Cost, Insurance and Freight or CIF refers to the expense which is paid by a seller during the transportation of a buyer’s order to cover the freight and insurance cost in addition with other costs. Here, the seller bears the cost of any damage caused to the product, till the time the goods are completely loaded on a transport ship. Once the goods are loaded, the responsibility for all other costs lies with the buyer and not seller. Prior to this, the seller bears the cost of all the paper works involved in the delivery process. Furthermore, the seller also bears the expense if any custom duty is levied on the product.
Cost and Freight or CFR is mostly used in overseas trade contracts. CFR applies to the cargo transportation via inland waterways or seas, wherein, the seller makes all the arrangements for the transportation of goods to a specified port and facilitates the required documents for a buyer to obtain the goods from the carrier.
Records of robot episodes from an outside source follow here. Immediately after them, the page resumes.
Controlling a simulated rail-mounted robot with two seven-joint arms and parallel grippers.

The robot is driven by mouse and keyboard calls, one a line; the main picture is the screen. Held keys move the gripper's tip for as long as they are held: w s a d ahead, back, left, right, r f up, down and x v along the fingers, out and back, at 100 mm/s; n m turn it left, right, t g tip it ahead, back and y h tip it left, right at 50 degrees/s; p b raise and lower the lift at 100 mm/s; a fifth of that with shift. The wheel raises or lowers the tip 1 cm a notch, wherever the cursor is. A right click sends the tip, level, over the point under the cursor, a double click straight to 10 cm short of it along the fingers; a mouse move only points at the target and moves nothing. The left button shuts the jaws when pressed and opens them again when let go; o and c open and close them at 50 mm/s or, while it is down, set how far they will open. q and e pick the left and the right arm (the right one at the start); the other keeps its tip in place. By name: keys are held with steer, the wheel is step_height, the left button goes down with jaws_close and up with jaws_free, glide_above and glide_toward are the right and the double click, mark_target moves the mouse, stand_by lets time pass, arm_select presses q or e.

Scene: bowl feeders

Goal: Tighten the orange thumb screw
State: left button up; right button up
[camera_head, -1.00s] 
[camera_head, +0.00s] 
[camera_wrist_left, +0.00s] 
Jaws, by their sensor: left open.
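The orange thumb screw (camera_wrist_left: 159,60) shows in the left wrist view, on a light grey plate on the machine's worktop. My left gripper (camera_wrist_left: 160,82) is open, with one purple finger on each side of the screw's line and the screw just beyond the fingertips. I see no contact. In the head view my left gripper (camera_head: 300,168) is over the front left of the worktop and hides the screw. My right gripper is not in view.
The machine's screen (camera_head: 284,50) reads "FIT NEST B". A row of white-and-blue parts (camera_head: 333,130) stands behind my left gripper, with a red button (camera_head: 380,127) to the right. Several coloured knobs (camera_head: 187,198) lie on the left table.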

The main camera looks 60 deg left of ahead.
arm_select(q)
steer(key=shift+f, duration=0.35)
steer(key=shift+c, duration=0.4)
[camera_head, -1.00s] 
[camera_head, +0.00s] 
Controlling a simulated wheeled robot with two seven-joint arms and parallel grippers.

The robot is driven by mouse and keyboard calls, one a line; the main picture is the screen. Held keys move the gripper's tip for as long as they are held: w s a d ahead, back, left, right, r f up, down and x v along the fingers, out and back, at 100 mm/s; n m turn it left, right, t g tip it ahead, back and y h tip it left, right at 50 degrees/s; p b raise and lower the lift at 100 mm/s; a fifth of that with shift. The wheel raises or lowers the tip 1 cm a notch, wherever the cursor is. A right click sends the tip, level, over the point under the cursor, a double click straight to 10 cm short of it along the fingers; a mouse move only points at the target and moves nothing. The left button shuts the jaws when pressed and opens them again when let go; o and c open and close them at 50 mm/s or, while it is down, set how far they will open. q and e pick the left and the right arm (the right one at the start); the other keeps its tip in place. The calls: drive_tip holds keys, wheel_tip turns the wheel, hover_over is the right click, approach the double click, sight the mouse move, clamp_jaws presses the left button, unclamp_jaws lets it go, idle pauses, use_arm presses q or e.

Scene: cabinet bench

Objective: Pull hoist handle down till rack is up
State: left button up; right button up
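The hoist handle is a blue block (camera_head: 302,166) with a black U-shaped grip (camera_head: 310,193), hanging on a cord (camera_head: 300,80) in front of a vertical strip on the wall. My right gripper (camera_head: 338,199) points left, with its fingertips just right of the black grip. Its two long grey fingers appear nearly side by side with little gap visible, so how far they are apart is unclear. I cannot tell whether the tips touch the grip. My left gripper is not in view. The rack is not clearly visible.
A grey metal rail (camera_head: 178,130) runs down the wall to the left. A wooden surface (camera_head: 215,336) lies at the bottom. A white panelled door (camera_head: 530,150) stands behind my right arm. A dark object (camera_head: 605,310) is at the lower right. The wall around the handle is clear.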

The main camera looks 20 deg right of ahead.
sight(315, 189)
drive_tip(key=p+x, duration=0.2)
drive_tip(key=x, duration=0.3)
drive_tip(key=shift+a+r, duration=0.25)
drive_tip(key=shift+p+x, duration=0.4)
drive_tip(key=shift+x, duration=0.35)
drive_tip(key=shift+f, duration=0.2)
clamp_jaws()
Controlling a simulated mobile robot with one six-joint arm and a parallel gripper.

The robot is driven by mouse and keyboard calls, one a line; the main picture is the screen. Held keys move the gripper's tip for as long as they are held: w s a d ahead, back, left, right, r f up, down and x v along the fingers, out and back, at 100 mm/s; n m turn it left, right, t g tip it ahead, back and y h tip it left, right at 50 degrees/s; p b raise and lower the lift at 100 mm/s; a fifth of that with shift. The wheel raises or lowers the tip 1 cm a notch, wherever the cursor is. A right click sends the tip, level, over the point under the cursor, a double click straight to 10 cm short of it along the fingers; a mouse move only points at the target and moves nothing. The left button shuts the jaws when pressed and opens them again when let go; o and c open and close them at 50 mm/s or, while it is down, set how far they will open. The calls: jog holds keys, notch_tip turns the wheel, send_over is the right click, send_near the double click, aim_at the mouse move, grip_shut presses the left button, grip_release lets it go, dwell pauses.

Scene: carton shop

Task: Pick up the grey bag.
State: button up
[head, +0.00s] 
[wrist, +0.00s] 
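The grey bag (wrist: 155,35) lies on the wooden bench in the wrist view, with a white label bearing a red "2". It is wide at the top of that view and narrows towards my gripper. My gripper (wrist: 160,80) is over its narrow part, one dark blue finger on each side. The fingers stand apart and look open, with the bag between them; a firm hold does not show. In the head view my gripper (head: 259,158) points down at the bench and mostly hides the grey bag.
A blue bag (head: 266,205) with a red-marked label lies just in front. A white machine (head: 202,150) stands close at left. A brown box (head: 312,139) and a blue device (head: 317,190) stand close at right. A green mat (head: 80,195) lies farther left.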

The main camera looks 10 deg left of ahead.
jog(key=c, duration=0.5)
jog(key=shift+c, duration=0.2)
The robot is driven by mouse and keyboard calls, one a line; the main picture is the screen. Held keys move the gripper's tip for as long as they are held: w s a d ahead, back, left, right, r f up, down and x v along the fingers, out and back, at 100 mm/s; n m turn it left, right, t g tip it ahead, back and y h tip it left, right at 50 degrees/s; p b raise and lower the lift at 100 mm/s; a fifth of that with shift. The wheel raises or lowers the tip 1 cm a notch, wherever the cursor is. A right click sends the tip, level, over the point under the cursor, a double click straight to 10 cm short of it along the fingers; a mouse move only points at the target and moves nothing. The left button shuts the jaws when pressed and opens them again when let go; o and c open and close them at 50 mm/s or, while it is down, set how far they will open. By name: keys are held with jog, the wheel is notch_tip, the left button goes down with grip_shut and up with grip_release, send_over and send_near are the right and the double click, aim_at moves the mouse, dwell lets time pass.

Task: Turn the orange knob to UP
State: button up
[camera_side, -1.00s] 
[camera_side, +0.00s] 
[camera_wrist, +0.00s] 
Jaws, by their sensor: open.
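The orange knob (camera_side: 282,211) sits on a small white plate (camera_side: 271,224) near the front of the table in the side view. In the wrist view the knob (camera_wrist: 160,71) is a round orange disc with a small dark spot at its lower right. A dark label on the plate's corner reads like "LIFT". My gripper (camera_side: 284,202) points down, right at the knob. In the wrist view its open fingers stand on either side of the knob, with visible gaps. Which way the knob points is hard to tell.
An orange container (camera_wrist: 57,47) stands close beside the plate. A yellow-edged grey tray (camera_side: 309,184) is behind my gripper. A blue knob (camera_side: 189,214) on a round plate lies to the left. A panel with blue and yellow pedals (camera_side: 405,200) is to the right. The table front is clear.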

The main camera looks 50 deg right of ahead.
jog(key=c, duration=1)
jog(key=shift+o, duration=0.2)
Under CFR, the seller does not hold the responsibility to provide any marine insurance coverage to the buyer in case there is a loss or damage to the ship during the transportation of goods. It is an agreement or contract, whereby, the buyer and seller reach a consensus to include cost and freight in their transaction.
Under CIP, the seller must bear the costs for maintenance of the goods in the warehouse, transportation cost from warehouse to the first port, depot charges, freight forwarder’s charges / air freight charges / ocean freight charges (depending on medium of transportation) and insurance charges.